-- BEGIN COLLECTED DATA --

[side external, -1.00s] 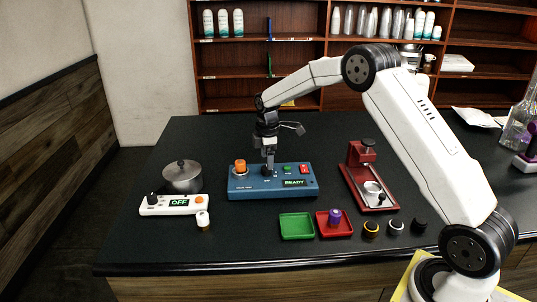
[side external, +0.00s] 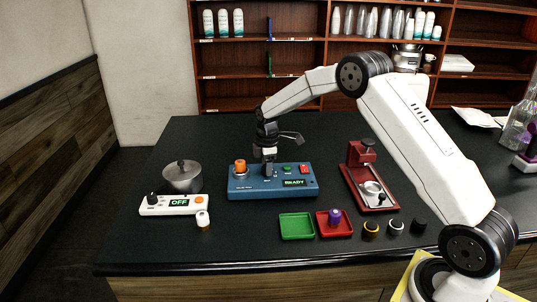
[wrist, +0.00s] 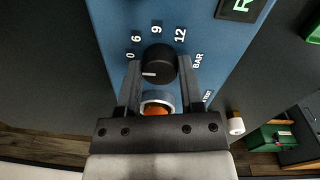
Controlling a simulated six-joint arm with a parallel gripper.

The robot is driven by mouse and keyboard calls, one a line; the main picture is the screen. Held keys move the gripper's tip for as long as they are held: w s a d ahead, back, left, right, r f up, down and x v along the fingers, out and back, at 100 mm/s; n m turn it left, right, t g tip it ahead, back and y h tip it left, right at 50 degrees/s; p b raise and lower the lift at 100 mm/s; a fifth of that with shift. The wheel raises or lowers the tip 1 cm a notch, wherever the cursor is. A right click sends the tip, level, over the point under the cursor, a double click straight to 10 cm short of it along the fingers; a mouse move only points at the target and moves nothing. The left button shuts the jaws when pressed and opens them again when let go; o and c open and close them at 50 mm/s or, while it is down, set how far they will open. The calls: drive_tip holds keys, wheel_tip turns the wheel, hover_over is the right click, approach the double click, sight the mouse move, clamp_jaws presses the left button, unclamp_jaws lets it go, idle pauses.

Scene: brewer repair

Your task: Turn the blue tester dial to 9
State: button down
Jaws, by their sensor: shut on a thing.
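The blue tester (side external: 300,189) stands on the dark table, with a screen reading READY. Its black dial (wrist: 158,62) shows in the wrist view between my gripper's two fingers. My gripper (wrist: 160,80) is shut on the dial's sides. The numbers 0, 6, 9 and 12 run around the dial's far side, with 9 (wrist: 154,33) near the top. A short white mark sits on the dial's near-left edge, away from the 9. In the side view my gripper (side external: 267,169) comes down onto the tester, and the dial is mostly hidden.
An orange knob (side external: 240,165) stands on the tester left of my gripper, close to the fingers. Green (side external: 288,167) and red (side external: 304,168) buttons lie to the right. A white OFF unit (side external: 172,211), a pot (side external: 182,180) and a red press (side external: 358,180) stand nearby.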

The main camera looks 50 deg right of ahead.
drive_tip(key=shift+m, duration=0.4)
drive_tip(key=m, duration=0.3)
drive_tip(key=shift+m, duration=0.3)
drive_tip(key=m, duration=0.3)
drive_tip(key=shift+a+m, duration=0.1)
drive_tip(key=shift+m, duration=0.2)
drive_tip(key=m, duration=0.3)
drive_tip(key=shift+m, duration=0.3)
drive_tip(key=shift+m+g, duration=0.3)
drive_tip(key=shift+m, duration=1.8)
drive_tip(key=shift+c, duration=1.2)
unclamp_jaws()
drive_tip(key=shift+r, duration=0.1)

-- END COLLECTED DATA --

Keep to the lines above from the line with "[side external, +0.00s]" to the line with "Controlling a simulated", and set down exactly those, inclusive, with nothing else and every picture left out.

[side external, +0.00s] 
[wrist, +0.00s] 
Controlling a simulated six-joint arm with a parallel gripper.

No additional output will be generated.